Diepgen: . . . das betrifft die Nord-LB, das betrifft auch andere. Nur - wissen Sie: Darüber nun eine öffentliche Diskussion zu machen und vor allen Dingen die Bank klein reden, damit durch hohe Wertberichtigungen im Augenblick - hohe Rückstellungen im Augenblick - gegebenenfalls Partner der Zukunft diese Gewinne jeweils zu Lasten des Landes Berlin heben können, das ist nicht die Verantwortung, die man hier übernehmen kann und darf. Der nächste Punkt ist die Frage des Nachtragshaushalts. Da hat der Finanzsenator, der Kollege Kurth, ein klares umfassendes Konzept vorgelegt. Dieses soll noch ergänzt werden durch Strukturentscheidungen oder Haushaltsentscheidungen, die in die mittelfristige Finanzplanung mit hineingehen. So, darauf müssen wir uns konzentrieren. Und dabei geht es gleichzeitig darum, dass die Institutionen, die für Wirtschaftswachstum -Arbeitsplätze - in der Stadt geschaffen worden sind und weiter ausgebaut werden müssen, dass die nicht in Schwierigkeiten kommen.

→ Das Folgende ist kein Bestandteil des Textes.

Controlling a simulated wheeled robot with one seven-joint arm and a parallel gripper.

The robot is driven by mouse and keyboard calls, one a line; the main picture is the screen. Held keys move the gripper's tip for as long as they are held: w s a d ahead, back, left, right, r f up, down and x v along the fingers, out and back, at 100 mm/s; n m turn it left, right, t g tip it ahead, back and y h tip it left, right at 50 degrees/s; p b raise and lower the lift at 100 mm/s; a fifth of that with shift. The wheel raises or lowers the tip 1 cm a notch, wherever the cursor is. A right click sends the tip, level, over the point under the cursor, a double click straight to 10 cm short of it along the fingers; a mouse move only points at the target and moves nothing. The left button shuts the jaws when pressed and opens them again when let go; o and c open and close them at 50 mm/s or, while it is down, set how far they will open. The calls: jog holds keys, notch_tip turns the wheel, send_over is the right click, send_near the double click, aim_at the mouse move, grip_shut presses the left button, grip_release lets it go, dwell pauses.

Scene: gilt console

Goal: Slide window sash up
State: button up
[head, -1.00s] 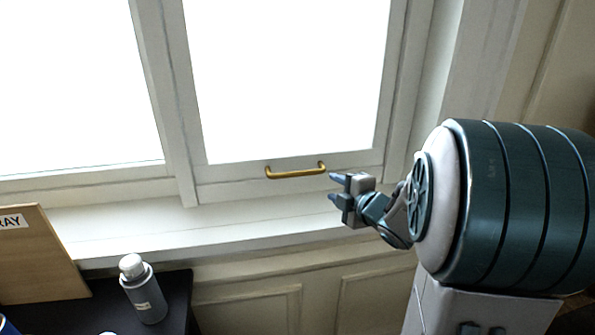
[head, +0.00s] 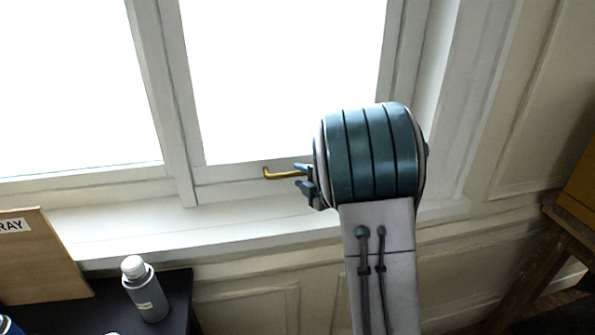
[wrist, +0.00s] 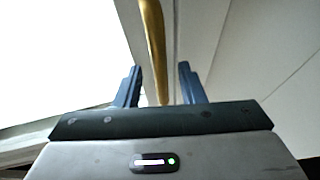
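The window sash (head: 230,181) is a white frame around a bright pane, down at the sill in the head view. A brass bar handle (head: 280,175) is on its bottom rail; my arm hides the handle's right part. My gripper (head: 299,176) is at the handle, coming from the right. In the wrist view my gripper (wrist: 157,84) is open, its two blue fingers apart. The brass handle (wrist: 154,45) runs between the fingers, with a gap on each side, and neither finger visibly touches it.
A grey bottle (head: 145,290) stands on a dark table (head: 178,295) at lower left, beside a wooden board (head: 35,255) with a label. The white sill (head: 150,225) runs below the window. A wooden piece of furniture (head: 545,250) is at the right edge.

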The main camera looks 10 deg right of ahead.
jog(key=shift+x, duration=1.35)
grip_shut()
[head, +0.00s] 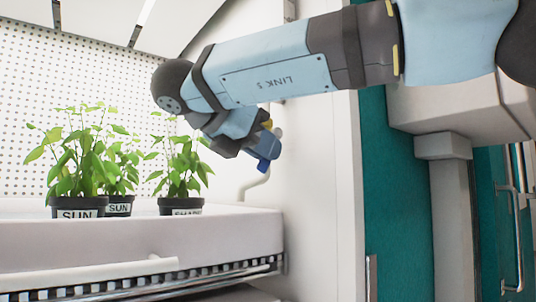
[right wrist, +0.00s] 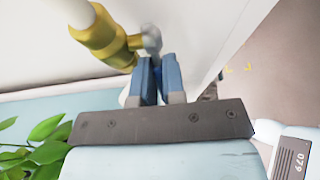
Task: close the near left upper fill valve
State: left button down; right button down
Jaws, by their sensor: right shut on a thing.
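The fill valve shows in the right wrist view as a brass body (right wrist: 108,42) on a white pipe, with a short grey stem or handle (right wrist: 151,40) on its right side. My right gripper (right wrist: 158,65) has its two blue fingers close together at that handle, shut on it; the fingers hide most of what is between them. In the head view my right gripper (head: 265,147) is beside the chamber's right inner wall, with a bit of brass (head: 268,124) behind it. A white pipe (head: 258,185) bends below it. My left gripper is not in view.
Potted plants labelled SUN (head: 77,208) and SHADE (head: 181,206) stand in a white tray (head: 150,233) left of my right gripper. A perforated wall (head: 30,80) is behind them. A white wall edge (head: 345,190) and a teal panel (head: 390,220) stand on the right.

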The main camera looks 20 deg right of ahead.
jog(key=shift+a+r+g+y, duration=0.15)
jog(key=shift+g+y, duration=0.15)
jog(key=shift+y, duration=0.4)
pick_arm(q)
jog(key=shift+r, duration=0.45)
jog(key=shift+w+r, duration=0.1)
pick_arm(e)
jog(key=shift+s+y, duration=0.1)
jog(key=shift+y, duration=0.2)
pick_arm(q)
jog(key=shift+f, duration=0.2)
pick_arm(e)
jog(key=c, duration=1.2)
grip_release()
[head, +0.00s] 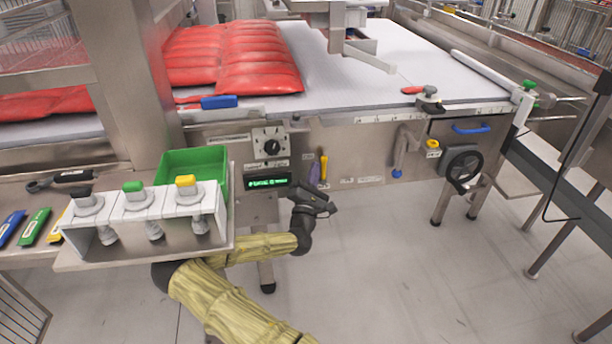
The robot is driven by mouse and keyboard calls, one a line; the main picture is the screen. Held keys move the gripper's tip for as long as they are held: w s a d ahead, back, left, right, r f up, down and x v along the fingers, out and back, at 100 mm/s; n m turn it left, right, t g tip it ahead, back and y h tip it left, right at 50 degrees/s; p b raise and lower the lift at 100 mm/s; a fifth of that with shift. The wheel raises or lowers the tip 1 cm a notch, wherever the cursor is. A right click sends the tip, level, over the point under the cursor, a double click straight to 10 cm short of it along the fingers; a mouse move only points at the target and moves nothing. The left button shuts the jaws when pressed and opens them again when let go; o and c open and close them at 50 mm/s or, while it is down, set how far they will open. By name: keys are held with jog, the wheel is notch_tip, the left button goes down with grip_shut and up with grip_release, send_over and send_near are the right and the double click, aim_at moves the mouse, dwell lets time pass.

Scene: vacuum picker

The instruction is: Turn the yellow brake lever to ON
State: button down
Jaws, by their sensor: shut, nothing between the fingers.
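A narrow yellow lever (323,167) stands nearly upright on the steel front panel below the table, beside a purple piece. It looks like the brake lever; the small labels near it are too small to read, so its ON side cannot be told. My gripper (331,208) is dark and shut with nothing held. It is in front of the panel, a little below the yellow lever in the picture, and appears apart from it. My arm in a yellowish sleeve reaches up from the bottom.
A rotary switch (271,145) and a green-lit display (267,182) are left of the lever. A shelf (150,252) with capped fittings and a green bin (190,163) stands at left. At right are a yellow knob (432,143) and a handwheel (462,165).

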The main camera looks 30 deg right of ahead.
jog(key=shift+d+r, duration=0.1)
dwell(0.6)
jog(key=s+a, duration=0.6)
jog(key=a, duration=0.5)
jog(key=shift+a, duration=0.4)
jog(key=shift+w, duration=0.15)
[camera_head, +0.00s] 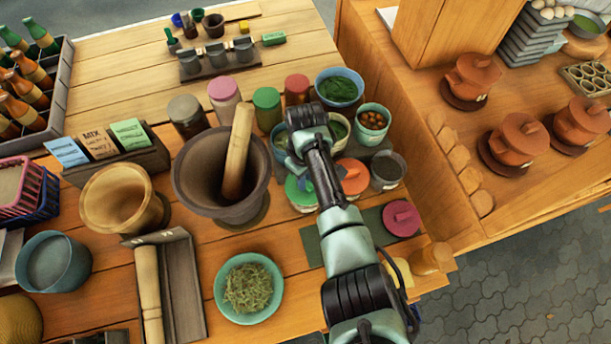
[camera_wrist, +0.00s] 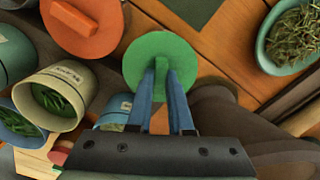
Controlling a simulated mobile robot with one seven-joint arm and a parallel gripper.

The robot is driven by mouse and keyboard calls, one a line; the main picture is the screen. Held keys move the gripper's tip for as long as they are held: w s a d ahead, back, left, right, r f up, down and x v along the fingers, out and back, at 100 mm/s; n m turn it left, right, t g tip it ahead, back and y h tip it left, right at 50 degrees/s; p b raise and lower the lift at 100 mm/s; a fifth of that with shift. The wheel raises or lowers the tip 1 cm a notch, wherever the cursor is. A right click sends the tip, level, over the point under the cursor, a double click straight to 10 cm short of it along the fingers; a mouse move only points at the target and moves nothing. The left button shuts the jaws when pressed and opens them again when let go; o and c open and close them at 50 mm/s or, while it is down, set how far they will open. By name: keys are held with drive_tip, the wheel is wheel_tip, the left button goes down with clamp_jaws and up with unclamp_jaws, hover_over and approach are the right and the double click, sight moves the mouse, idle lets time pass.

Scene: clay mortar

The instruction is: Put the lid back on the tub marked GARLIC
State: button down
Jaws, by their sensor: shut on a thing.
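My gripper (camera_wrist: 161,84) is shut on the upright knob of a round green lid (camera_wrist: 135,62). In the head view the green lid (camera_head: 295,190) sits low at the front left of a group of tubs, over what looks like a pale tub body (camera_head: 305,207). I cannot tell whether the lid rests fully on that tub. My arm hides part of this spot. I cannot read the word GARLIC on any tub. A pink lid (camera_head: 402,217) lies on a dark green mat (camera_head: 372,222) to the right.
An orange-lidded tub (camera_head: 353,174) stands close to the right, with an open grey tub (camera_head: 388,171) beyond it. Open tubs with green contents (camera_wrist: 58,98) stand close by. A large mortar (camera_head: 195,180) with a pestle (camera_head: 237,150) is on the left; a herb bowl (camera_head: 222,290) is in front.

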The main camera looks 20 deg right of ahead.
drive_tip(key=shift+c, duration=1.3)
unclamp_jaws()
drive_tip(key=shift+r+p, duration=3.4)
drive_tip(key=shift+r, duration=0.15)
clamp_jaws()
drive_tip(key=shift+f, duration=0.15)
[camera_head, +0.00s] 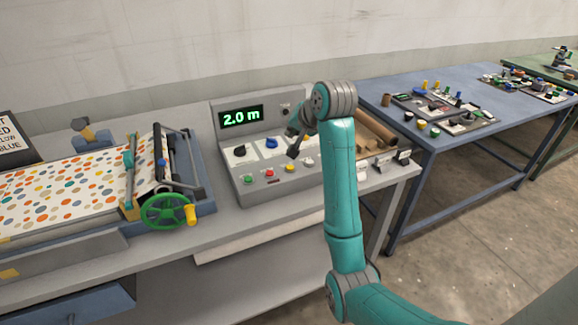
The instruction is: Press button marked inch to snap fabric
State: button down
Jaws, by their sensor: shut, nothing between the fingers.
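The grey control console (238,181) stands on the bench with a display (241,117) reading "2.0 m" in green. Its front row has a green button (248,180), a red button (269,173), a yellow button (290,168) and a pale button (309,161). The button labels are too small to read. My gripper (292,154) is shut and empty, pointing down just above the yellow button; whether it touches the panel I cannot tell. My arm hides the console's right part. Dotted fabric (70,190) lies flat on the machine to the left.
A green handwheel (166,211) with a yellow knob sits left of the console. A black knob (239,150) and a blue control (271,143) are on the panel near my gripper.

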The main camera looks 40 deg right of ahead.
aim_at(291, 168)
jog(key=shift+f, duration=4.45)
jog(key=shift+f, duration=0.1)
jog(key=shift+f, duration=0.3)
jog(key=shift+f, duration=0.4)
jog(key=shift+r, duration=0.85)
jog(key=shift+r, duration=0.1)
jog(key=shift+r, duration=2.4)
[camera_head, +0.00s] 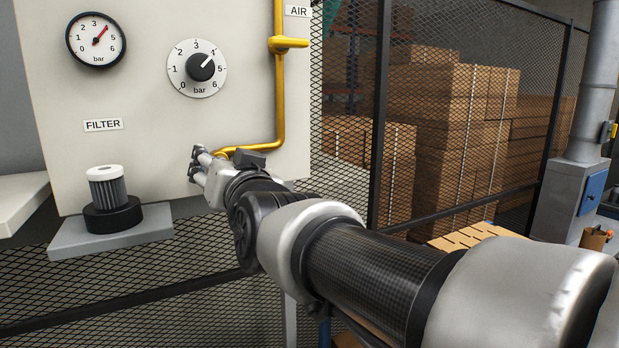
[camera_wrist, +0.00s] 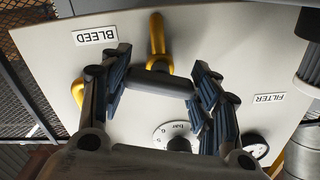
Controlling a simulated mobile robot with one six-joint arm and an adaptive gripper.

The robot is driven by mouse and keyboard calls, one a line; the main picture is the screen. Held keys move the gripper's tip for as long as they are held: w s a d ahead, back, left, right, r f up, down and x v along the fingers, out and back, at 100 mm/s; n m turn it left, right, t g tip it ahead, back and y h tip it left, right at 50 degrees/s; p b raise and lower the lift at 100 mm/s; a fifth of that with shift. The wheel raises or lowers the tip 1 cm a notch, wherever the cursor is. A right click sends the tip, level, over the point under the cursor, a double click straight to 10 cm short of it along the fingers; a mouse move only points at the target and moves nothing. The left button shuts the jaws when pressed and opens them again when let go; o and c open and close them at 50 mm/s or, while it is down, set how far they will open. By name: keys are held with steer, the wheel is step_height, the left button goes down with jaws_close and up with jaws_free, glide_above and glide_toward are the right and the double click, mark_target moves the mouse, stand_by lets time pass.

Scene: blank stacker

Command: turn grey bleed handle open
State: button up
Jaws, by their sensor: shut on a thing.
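The grey bleed handle (camera_wrist: 160,84) is a dark bar across the yellow pipe in the wrist view, near the BLEED label (camera_wrist: 97,36). My gripper (camera_wrist: 161,78) has one finger at each end of the bar and is shut on it. In the head view my gripper (camera_head: 197,166) is at the lower part of the pale panel (camera_head: 150,110), by the lower end of the yellow pipe (camera_head: 280,100). The handle and its label are hidden there behind my gripper and wrist.
A yellow AIR handle (camera_head: 289,43) sits on the pipe. A filter (camera_head: 109,190) stands on a grey shelf (camera_head: 110,236) at left. Mesh fencing (camera_head: 345,180) borders the panel, with boxes (camera_head: 440,110) behind it.

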So - darauf muss man sich im Augenblick konzentrieren. Und dann stehen übrigens noch die Verhandlungen auch über das, was man ‚Finanzausgleich in der Bundesrepublik Deutschland' nennt, unmittelbar bevor. Das steht in 14 Tagen bei der Ministerpräsidentenkonferenz an.
Engels: Sie planen so, als ob Sie die Zustimmung der SPD für dieses Konzept bereits haben. Nun tagt erst heute abend der Koalitionsausschuss; von Einigung ist da erstmal keine Rede.
Diepgen: Ich habe Ihnen eben gesagt, was meine Auffassung dabei ist. Es ist auch meine Verantwortung, das klar zu sagen - das sage ich den Sozialdemokraten, das sage ich den Berlinerinnen und Berlinern. Und ich kann nur hier festhalten: Die Sozialdemokraten, die eine - übrigens die Behauptung, es sei eine CDU-Bank, ist ein absoluter Unsinn, sowohl, wenn man die Geschichte der Bank kennt, die Amtsträger der Bank weiß; und ich sage mal: Ich habe in der vergangenen Legislaturperiode - übrigens, weil ich die Kollegin Fugmann-Heesing sehr geschätzt habe, bin ich davon ausgegangen - und ich mache ihr auch keine Vorwürfe -, dass sie die Fragestellung der Entwicklung in der Bank sehr genau im Griff und im Blick hatte.
Engels: Vielen Dank. Das war Eberhard Diepgen, der Regierende Bürgermeister von Berlin. Für die schlechte Leitungsqualität bitten wir um Nachsicht. Vielen Dank Herr Diepgen für das Gespräch.
Diepgen: Bitte schön; auf Wiederhören.